In deze zaak heeft de rechtbank Zeeland-West-Brabant op 16 mei 2013 uitspraak gedaan in een beroep tegen de intrekking van een asielvergunning. Eiseres, een Ivoriaanse vrouw, had in 2006 een aanvraag ingediend voor een verblijfsvergunning asiel, welke in 2007 werd verleend op basis van het categoriaal beschermingsbeleid voor Ivoorkust. Dit beleid werd echter per 3 september 2010 ingetrokken, waarna de staatssecretaris van Veiligheid en Justitie op 26 juni 2012 besloot de asielvergunning van eiseres in te trekken. Eiseres stelde dat deze intrekking onterecht was, omdat de vergunning al was verlopen en de rechtsgevolgen daarvan niet ongedaan konden worden gemaakt. Ze voerde aan dat de intrekking in strijd was met het rechtszekerheidsbeginsel en het vertrouwensbeginsel, aangezien er een besluit- en vertrekmoratorium was dat pas op 31 maart 2011 inging.

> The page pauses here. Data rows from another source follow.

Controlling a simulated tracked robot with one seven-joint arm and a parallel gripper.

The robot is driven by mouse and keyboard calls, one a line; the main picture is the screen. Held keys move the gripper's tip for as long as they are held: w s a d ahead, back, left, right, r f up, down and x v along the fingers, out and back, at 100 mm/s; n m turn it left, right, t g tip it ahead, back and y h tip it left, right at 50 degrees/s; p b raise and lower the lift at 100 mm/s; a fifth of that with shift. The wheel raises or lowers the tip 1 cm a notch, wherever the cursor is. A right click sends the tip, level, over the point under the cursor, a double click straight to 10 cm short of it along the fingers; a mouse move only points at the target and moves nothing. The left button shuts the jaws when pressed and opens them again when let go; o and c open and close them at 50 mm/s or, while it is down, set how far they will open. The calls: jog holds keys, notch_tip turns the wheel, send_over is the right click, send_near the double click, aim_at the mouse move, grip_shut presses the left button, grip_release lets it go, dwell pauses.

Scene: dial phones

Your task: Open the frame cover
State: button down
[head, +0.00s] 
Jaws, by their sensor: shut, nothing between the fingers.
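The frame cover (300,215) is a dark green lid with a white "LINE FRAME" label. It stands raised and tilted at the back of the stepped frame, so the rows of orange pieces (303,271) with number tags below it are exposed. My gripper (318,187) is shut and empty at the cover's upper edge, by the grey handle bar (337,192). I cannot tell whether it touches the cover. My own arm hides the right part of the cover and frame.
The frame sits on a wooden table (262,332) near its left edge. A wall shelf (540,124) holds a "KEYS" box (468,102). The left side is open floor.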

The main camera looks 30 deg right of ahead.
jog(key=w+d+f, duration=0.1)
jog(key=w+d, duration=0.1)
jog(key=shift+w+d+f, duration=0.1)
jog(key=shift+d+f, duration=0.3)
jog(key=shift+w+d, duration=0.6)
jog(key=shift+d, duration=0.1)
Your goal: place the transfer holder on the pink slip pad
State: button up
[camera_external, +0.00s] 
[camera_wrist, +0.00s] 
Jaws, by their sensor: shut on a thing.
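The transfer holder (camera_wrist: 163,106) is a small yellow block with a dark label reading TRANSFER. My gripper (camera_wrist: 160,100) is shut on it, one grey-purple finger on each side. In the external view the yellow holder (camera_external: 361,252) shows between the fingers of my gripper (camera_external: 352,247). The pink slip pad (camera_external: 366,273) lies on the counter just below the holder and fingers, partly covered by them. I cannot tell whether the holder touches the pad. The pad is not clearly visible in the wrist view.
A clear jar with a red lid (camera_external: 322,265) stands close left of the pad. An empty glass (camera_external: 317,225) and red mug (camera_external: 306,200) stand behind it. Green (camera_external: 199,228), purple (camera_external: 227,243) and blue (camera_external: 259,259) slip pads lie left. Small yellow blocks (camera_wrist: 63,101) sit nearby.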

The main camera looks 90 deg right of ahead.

De rechtbank oordeelde dat de intrekking van de vergunning niet rechtmatig was, omdat deze pas geruime tijd na de afloop van de geldigheidsduur van de vergunning was gebeurd. De rechtbank stelde vast dat de staatssecretaris niet tijdig had gecommuniceerd over de herbeoordeling van de asielvergunning, wat in strijd was met de beginselen van behoorlijk bestuur. De rechtbank concludeerde dat de intrekking van de vergunning niet kon worden gerechtvaardigd door praktische redenen die verweerder aanvoerde. De rechtbank verklaarde het beroep van eiseres gegrond, vernietigde het bestreden besluit en veroordeelde de staatssecretaris in de proceskosten van eiseres, vastgesteld op € 944,00.
Deze uitspraak benadrukt het belang van rechtszekerheid en het vertrouwen dat vreemdelingen mogen hebben in de geldigheid van hun verblijfsvergunningen, vooral in het kader van de intrekking van asielvergunningen.